I'm not sure I'm so surprised with the results you are getting. I apologise if you know this stuff, but for info:
A single, sequential, giant file copy is the absolutely kindest thing you can do to a disk drive to get good performance. It's the equivalent of trying to find the top speed of a car but testing on a perfectly straight road, going down a steep hill and with a strong wind behind you.
If you think about it, ignoring any bottlenecks in the electronics, the speed you'll get for a sequential read depends on 2 basic factors:
1: How fast the disk platter is rotating under the read head and
2: How tightly packed together are the bits - i.e. bit density
The main reason speeds have been climbing over the last decade are bit density. If I can pack twice as many bits in a linear inch even if my rotation speed doesn't change I'll double my sequential performance.
I don't know your Green/Black model numbers, but have you checked to see if they are the same platter bit density? If the Greens are 333GB platters but the Blacks are 250GB then the bit density advantage to Green could offset the rotational speed benefit of Black - for large sequential reads or writes.
I can't speak for NAS environments in general or for your own needs at all, but in large scale enterprise systems where I have experience you tend to have dozens of jobs/databases/mail systems and hundreds of users all beating on the storage at the same time.
Ignoring any queues that build up, once it is the turn of your IO operation the effective speed of response of the disk is governed by 2 key points:
1: How long it takes to position the disk head over the part of the platter where your data lives and
2: How fast it reads once it gets there (the peak sequential speed we mentioned above)
Item 1, the positioning time has two components also. How long it takes to move the disk arm back and forth to position the right distance from the centre of the spindle, and how long it takes for the first bit of your data to rotate round the spindle to get under the disk head.
A 5400rpm disk rotates once every 1/5400 of a minute or every 11.1 milliseconds. On average it takes 1/2 a rotation to get your data in position (sometimes it's just gone past when you start looking, sometimes you get lucky, on average it is half a rotation). A 7200rpm disk rotates once every 8.3ms. If your sequential read speed is 100 MBytes/second you can read (or write) 100 Kbytes in a millisecond. [This gives the interesting observation that if your drive can do 100 MBytes per second = 100 KB per ms, and (for a Green) we know that it takes 11.1ms per rotation, then the disk must have about 100KB * 11.1 = 1.1MB around a full track rotation.]

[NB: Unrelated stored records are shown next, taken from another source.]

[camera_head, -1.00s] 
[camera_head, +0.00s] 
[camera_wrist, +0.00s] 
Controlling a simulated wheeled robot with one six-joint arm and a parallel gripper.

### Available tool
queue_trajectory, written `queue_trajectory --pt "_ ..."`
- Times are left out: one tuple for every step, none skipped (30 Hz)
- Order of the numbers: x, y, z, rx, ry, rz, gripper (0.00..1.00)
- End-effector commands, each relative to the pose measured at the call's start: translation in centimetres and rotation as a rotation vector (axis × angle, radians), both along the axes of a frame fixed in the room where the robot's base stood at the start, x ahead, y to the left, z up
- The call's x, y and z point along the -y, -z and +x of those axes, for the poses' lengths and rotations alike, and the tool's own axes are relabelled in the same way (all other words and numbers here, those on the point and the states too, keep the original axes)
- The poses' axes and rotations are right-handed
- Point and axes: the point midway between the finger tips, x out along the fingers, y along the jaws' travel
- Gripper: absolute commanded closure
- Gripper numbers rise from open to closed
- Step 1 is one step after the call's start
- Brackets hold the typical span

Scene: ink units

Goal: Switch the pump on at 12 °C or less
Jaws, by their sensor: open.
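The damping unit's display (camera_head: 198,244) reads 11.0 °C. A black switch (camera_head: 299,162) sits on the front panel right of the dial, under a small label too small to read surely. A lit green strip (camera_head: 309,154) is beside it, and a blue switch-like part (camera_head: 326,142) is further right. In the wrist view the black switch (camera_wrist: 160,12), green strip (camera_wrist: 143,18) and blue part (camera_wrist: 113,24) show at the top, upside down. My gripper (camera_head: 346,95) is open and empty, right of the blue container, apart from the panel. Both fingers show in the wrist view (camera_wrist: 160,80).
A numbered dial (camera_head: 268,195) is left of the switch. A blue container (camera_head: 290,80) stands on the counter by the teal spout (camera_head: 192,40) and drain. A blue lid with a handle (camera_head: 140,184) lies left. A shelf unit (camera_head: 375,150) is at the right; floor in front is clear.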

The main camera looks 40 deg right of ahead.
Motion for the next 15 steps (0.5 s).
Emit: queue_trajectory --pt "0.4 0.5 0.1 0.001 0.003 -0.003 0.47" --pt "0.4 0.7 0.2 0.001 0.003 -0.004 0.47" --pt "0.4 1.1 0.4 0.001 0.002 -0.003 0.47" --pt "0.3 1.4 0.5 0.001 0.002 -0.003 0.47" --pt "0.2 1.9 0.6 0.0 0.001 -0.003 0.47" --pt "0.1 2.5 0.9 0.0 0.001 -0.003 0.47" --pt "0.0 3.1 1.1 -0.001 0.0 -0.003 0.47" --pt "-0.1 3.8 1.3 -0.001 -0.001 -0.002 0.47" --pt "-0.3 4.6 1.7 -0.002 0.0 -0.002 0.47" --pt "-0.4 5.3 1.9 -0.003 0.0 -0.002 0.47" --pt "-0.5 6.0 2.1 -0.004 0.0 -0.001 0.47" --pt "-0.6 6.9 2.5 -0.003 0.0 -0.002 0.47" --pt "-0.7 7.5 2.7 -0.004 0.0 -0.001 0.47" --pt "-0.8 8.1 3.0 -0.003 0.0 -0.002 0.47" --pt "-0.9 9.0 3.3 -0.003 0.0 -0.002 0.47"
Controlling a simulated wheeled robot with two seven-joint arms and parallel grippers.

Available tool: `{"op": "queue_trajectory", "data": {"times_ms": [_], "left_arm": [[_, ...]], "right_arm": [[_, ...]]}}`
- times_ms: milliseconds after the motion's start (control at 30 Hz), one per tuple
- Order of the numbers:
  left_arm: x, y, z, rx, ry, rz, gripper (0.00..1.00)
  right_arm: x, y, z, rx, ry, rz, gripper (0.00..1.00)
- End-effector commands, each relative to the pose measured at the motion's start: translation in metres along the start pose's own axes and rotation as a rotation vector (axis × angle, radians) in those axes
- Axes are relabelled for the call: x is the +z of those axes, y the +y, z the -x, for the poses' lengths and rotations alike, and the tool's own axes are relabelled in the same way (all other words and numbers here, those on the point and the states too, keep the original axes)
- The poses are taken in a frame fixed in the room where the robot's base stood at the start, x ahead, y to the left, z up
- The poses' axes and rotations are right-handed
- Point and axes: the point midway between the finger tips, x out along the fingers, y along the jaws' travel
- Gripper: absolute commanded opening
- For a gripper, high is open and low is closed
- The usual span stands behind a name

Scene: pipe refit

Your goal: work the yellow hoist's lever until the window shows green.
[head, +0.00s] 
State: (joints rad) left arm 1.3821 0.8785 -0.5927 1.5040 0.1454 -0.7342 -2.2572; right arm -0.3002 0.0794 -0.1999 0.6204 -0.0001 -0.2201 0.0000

Anyway, for non-video processing, normal enterprise workloads reading customer records and bank statements, or even wordprocessing etc average IO requests are probably in the few KB to few 10's of KB, i.e. well under 1ms to read at 100KB per ms, so overall response is goverened by the positioning speed and sequential transfer speed is almost irrelevant, hence IO performance goes in line with latency = rotational speed, hence 7200,10k, 15krpm drives.
For giant, sequential, one IO does gigabytes of transfer then positioning time is zero to all intents and purposes and the only thing that matters is the values you are measuring, but you are seeing minimal benefit of 7200rpm possibly because of bit density discussed above.
Finally, watch out that a peak speed of 100-110MB/sec tends to be on the outer tracks of the disk, down at the centre you'll probably see half of that so an average over the whole disk may be around 75-80 and that is well within the cababilities of a good gigabit ethernet controller.
Hope I didn't bore everyone to death and that was of some interest to someone somewhere.
Kind regards
Crash